> **Data listing**:
┏━━
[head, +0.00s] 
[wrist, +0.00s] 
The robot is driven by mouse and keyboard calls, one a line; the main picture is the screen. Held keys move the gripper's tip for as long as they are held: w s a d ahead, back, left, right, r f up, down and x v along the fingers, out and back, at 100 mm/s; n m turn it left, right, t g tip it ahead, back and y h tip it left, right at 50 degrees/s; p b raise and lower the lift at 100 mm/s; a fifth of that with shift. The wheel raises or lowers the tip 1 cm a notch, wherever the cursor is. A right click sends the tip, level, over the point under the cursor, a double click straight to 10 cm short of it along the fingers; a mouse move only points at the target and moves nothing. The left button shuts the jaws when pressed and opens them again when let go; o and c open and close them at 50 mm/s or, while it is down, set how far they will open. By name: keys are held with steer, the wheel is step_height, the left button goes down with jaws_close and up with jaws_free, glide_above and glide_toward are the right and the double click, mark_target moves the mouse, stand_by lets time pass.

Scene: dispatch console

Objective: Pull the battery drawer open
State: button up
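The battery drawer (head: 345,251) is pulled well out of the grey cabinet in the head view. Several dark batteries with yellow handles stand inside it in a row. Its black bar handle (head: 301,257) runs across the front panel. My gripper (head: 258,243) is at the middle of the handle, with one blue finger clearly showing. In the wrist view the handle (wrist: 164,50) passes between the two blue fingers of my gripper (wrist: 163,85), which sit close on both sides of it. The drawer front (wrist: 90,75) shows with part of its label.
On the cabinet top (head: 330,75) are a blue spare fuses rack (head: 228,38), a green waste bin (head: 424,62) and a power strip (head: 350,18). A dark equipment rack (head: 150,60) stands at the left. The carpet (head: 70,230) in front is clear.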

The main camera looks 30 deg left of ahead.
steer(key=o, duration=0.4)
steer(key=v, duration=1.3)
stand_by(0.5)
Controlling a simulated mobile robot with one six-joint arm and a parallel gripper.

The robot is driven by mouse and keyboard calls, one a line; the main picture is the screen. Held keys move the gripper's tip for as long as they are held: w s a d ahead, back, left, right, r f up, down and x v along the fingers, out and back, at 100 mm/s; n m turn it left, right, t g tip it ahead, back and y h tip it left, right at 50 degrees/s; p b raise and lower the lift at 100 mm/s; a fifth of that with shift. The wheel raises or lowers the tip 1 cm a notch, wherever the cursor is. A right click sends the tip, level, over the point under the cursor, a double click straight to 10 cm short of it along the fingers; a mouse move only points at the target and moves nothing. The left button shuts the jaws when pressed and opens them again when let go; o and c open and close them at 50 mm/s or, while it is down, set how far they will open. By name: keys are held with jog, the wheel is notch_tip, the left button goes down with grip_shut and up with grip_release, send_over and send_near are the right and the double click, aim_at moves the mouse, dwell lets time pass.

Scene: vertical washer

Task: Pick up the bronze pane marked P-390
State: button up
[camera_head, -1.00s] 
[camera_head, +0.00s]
┗━━
> **Aim of the task**: Using the data above, repeat every line exactly.

> **Complete response**:
[head, +0.00s] 
[wrist, +0.00s] 
The robot is driven by mouse and keyboard calls, one a line; the main picture is the screen. Held keys move the gripper's tip for as long as they are held: w s a d ahead, back, left, right, r f up, down and x v along the fingers, out and back, at 100 mm/s; n m turn it left, right, t g tip it ahead, back and y h tip it left, right at 50 degrees/s; p b raise and lower the lift at 100 mm/s; a fifth of that with shift. The wheel raises or lowers the tip 1 cm a notch, wherever the cursor is. A right click sends the tip, level, over the point under the cursor, a double click straight to 10 cm short of it along the fingers; a mouse move only points at the target and moves nothing. The left button shuts the jaws when pressed and opens them again when let go; o and c open and close them at 50 mm/s or, while it is down, set how far they will open. By name: keys are held with steer, the wheel is step_height, the left button goes down with jaws_close and up with jaws_free, glide_above and glide_toward are the right and the double click, mark_target moves the mouse, stand_by lets time pass.

Scene: dispatch console

Objective: Pull the battery drawer open
State: button up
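The battery drawer (head: 345,251) is pulled well out of the grey cabinet in the head view. Several dark batteries with yellow handles stand inside it in a row. Its black bar handle (head: 301,257) runs across the front panel. My gripper (head: 258,243) is at the middle of the handle, with one blue finger clearly showing. In the wrist view the handle (wrist: 164,50) passes between the two blue fingers of my gripper (wrist: 163,85), which sit close on both sides of it. The drawer front (wrist: 90,75) shows with part of its label.
On the cabinet top (head: 330,75) are a blue spare fuses rack (head: 228,38), a green waste bin (head: 424,62) and a power strip (head: 350,18). A dark equipment rack (head: 150,60) stands at the left. The carpet (head: 70,230) in front is clear.

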The main camera looks 30 deg left of ahead.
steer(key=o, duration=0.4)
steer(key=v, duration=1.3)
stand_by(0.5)
Controlling a simulated mobile robot with one six-joint arm and a parallel gripper.

The robot is driven by mouse and keyboard calls, one a line; the main picture is the screen. Held keys move the gripper's tip for as long as they are held: w s a d ahead, back, left, right, r f up, down and x v along the fingers, out and back, at 100 mm/s; n m turn it left, right, t g tip it ahead, back and y h tip it left, right at 50 degrees/s; p b raise and lower the lift at 100 mm/s; a fifth of that with shift. The wheel raises or lowers the tip 1 cm a notch, wherever the cursor is. A right click sends the tip, level, over the point under the cursor, a double click straight to 10 cm short of it along the fingers; a mouse move only points at the target and moves nothing. The left button shuts the jaws when pressed and opens them again when let go; o and c open and close them at 50 mm/s or, while it is down, set how far they will open. By name: keys are held with jog, the wheel is notch_tip, the left button goes down with grip_shut and up with grip_release, send_over and send_near are the right and the double click, aim_at moves the mouse, dwell lets time pass.

Scene: vertical washer

Task: Pick up the bronze pane marked P-390
State: button up
[camera_head, -1.00s] 
[camera_head, +0.00s]

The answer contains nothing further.